$250 Million Turkish Museum Heist Was an Inside Job

An anonymous antiques dealer came forward to expose the perpetrators.

The State Art and Sculpture Museum in Ankara, Turkey. Photo by Husshho, Creative Commons Attribution 3.0 Unported license.

An anonymous caller has cracked open an organized crime syndicate that stole up to 302 works of art from Turkey’s State Art and Sculpture Museum, located in the capital, Ankara. According to a report in the Hurriyet Turkish newspaper, three individuals from the group have been arrested thus far. Fifteen remain on the run.

The arrests came courtesy of an anonymous phone call to the Turkish culture minister Ertuğrul Günay. The witness, said to be an antiques dealer himself and referred to by the pseudonym “Daylight,” has revealed extensive details about the operation. Ahmet Sarı, allegedly the group’s leader, an antiques dealer called Mete Aktuna, and one of the museum’s security officers, Veli Topal, are currently in custody, according to the Hurriyet. Allegedly, the witness says, the gang has earned approximately $250 million through the scheme thus far.

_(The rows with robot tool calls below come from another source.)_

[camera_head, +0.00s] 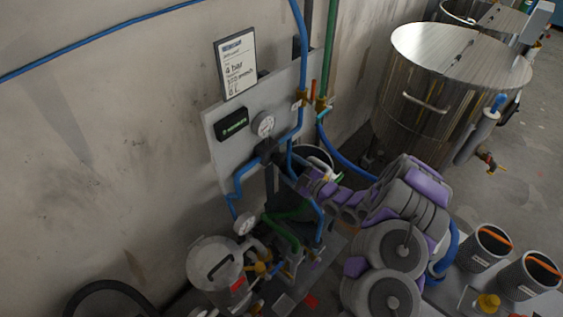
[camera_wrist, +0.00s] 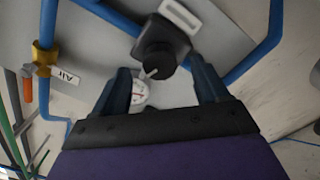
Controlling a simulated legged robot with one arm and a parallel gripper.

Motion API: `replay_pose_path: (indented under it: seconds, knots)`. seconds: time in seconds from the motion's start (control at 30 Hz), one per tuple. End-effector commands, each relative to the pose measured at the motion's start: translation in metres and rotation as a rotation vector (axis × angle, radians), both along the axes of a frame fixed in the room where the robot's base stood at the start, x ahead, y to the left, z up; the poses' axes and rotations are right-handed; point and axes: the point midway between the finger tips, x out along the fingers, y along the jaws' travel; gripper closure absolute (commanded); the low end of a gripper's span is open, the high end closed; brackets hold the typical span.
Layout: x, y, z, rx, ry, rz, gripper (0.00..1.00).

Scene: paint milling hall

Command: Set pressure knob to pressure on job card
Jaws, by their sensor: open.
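In the head view my arm reaches to the panel.
Blue pipes (camera_head: 300,45) and a brass valve with an orange handle (camera_wrist: 44,58), beside an "Air" label (camera_wrist: 68,78), run close to the knob. A black display box (camera_head: 231,124) is on the panel. A metal pot (camera_head: 215,270) stands below; a large steel vat (camera_head: 425,110) stands right.

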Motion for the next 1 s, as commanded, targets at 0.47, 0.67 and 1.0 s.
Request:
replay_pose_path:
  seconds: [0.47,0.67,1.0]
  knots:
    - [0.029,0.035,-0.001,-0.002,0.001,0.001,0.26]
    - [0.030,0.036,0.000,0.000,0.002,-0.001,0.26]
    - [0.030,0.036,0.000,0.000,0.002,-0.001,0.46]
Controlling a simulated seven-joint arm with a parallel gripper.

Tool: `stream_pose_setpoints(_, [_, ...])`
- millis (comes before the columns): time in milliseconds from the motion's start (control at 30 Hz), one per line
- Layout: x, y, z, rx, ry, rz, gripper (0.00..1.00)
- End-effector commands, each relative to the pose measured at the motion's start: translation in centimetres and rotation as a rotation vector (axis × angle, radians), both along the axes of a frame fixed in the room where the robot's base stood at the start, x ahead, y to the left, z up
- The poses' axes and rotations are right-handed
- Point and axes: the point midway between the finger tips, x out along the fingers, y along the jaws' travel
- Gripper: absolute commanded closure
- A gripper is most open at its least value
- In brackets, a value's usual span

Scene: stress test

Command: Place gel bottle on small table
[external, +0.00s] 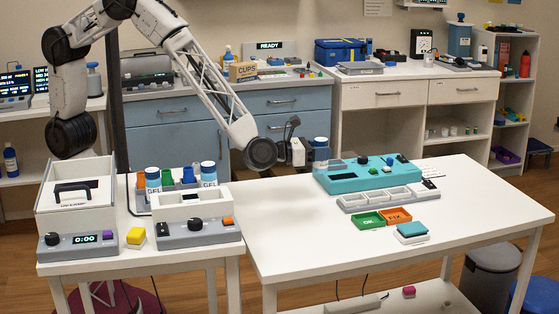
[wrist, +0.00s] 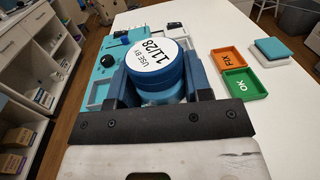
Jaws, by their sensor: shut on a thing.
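My gripper (external: 308,152) is shut on a gel bottle (external: 321,143) with a blue and white cap. The gripper holds it above the left back part of the right white table (external: 290,232), beside the teal device. In the wrist view the bottle (wrist: 158,75) sits between both fingers, and its white lid reads "USE BY 11/28". The lower part of the bottle is hidden. The smaller white table (external: 150,264) stands at the left. Two similar bottles marked GEL, one on the left (external: 153,182) and one on the right (external: 208,174), stand in a rack there.
The teal device (external: 345,181), a grey tray strip (external: 385,199), a green OK tray (external: 368,220), an orange FIX tray (external: 397,215) and a teal-topped block (external: 412,232) occupy the right table. Its front left is clear. Boxy devices crowd the left table.

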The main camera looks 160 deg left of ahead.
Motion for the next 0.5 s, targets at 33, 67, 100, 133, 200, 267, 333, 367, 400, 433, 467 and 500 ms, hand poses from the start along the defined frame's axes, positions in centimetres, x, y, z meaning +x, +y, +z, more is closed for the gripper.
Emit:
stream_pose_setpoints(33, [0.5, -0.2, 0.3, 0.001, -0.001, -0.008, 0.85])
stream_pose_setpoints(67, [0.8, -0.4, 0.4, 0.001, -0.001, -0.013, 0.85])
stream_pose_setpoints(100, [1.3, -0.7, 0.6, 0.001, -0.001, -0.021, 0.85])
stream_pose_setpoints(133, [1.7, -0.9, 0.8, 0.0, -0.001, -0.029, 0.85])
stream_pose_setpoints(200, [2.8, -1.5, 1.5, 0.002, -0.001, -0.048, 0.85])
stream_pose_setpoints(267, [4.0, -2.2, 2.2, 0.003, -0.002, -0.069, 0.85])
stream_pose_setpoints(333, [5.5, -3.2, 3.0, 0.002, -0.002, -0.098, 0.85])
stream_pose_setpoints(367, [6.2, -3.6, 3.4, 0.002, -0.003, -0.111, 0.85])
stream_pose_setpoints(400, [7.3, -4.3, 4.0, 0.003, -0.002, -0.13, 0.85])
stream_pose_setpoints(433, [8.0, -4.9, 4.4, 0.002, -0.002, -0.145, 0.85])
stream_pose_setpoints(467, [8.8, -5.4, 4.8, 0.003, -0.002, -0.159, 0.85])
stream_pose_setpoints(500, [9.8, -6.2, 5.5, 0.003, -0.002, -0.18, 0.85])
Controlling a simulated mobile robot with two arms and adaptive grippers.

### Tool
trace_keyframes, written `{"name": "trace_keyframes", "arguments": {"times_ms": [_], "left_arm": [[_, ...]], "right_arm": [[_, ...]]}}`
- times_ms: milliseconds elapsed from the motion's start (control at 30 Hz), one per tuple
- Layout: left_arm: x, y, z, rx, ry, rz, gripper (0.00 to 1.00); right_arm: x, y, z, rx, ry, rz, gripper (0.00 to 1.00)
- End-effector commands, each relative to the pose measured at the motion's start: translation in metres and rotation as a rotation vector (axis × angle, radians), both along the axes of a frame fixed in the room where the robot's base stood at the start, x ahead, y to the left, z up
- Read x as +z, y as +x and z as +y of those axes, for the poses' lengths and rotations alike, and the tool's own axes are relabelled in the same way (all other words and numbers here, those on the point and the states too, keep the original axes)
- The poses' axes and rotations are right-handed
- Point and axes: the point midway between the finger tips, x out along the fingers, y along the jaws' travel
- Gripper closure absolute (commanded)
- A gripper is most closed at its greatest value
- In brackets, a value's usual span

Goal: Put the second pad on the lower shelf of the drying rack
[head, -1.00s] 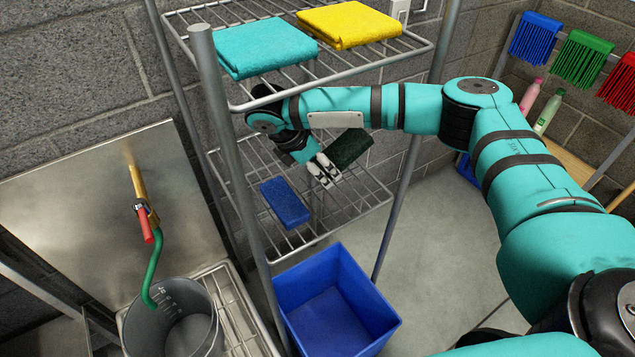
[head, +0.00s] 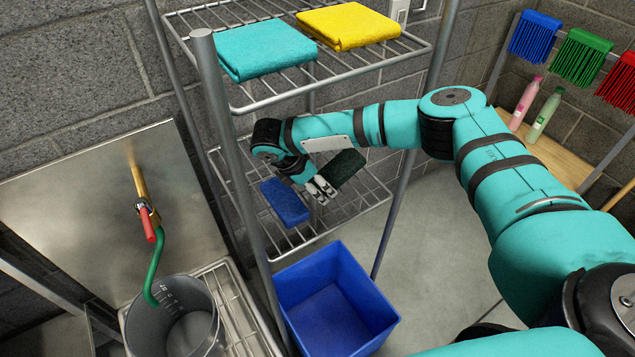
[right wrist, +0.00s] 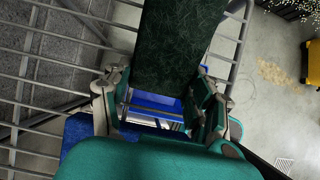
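My right gripper (head: 322,191) is shut on a dark green pad (head: 346,168), with its fingers on the two sides of the pad's near end. The pad sticks out from the fingertips over the right part of the lower shelf (head: 343,223); I cannot tell whether it touches the wires. In the right wrist view the pad (right wrist: 182,45) runs up from between the fingers (right wrist: 160,105). A blue pad (head: 284,201) lies on the left part of the lower shelf, beside the gripper. My left gripper is not in view.
A folded teal cloth (head: 265,48) and a yellow cloth (head: 349,25) lie on the upper shelf (head: 290,88), above my forearm. Rack posts (head: 228,140) stand at the sides. A blue bin (head: 335,300) stands below, and a grey bucket (head: 175,318) at lower left.

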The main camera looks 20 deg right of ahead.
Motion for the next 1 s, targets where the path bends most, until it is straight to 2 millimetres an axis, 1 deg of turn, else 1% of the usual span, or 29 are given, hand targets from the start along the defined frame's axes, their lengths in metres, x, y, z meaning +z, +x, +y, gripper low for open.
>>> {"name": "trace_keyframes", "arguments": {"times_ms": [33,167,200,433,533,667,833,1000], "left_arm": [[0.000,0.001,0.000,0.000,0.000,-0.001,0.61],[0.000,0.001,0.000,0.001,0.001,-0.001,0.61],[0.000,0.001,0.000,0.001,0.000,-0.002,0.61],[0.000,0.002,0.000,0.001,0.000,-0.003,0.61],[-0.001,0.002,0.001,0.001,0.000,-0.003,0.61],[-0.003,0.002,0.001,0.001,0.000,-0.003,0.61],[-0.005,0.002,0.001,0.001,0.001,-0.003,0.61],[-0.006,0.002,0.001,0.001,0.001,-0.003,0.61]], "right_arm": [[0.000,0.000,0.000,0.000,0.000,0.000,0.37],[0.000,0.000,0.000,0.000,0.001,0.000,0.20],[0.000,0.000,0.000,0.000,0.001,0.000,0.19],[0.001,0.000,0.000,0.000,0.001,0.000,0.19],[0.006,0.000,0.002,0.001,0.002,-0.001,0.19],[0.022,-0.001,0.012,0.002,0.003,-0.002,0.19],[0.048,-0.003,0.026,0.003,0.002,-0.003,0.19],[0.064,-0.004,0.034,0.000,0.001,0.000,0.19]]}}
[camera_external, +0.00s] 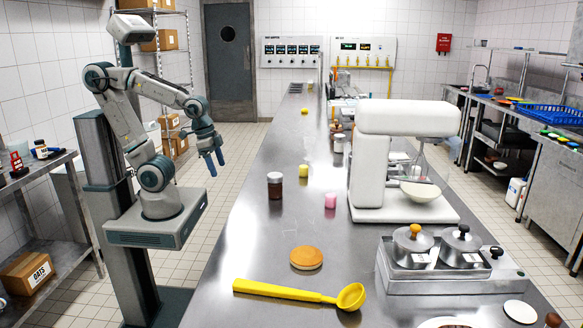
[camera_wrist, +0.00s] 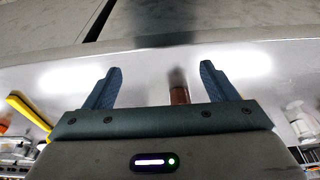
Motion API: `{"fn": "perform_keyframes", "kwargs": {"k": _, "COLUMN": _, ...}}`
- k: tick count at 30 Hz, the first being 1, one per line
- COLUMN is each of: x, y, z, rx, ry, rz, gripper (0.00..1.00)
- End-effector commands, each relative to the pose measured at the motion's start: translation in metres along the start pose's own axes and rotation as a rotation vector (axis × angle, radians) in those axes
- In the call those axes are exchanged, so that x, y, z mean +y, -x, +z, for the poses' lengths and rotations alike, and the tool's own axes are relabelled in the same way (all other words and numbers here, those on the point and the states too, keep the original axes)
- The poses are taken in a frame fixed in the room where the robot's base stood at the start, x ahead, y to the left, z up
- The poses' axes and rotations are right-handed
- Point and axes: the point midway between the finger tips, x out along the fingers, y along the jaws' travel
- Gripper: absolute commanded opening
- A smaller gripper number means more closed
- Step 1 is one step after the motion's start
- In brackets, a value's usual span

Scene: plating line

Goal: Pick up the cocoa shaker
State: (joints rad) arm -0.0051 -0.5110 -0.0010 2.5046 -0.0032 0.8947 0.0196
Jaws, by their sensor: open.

The group of criminals and museum officials are believed to have stolen the trove of artworks and antiques from the State Art and Sculpture Museum between 2005 and 2009. According to a review of their holdings, conducted by the museum after news of the heist broke in 2012, 46 of those works were replaced by fakes and 30 were of dubious authenticity. The others were simply removed from the museum’s storage facilities. At the time, popular criticism poured out that the museum’s inventory systems were inadequate given the importance of its collections. Similar claims have been recently lodged against the Prado museum in Madrid (see: “885 Artworks Missing from Madrid’s Prado Museum“).

Swapped Originals

According to “Daylight,” the group of criminals brought forgers from Ukraine’s Aivazovsky Painting Academy into Turkey in order to produce the fakes they eventually swapped for the museum’s originals. Speaking to the Hurriyet, the source claims that Sarı explained the thieves’ methods to him in great detail.

“Daylight” says that after the originals were removed from the museum, the group “sold them to famous businessmen through mediators and antique dealers known in their fields.” The source claims to have been approached by Sarı, presumably to participate in the scheme, and that he was later threatened with death if he exposed the organization’s activities.

The scheme is said to have reached to the very highest levels of the Turkish State Art and Sculpture Museum’s leadership, according to “Daylight”: “The female deputy director of the museum proposed Sarı to sell the original works in the museum’s depot.”

Among those works allegedly given up by the deputy director was the heist’s most high-profile grab, an oil painting by Turkish artist Hikmet Onat. “Sarı sold it to an antique dealer in Nişantaşı for $210,000 and the antique dealer sold it to a famous businessman for $350,000,” “Daylight” tells the paper, adding that the businessman still owns the painting. “Another painting by Vecihi Bereketoğlu was also sold to an auctioneer and the auctioneer sold it to the son of a famous businessman,” the witness continues.

According to a police report obtained by the Hurriyet, several of the stolen works have been recovered since their investigation began, but the vast majority remain unaccounted for.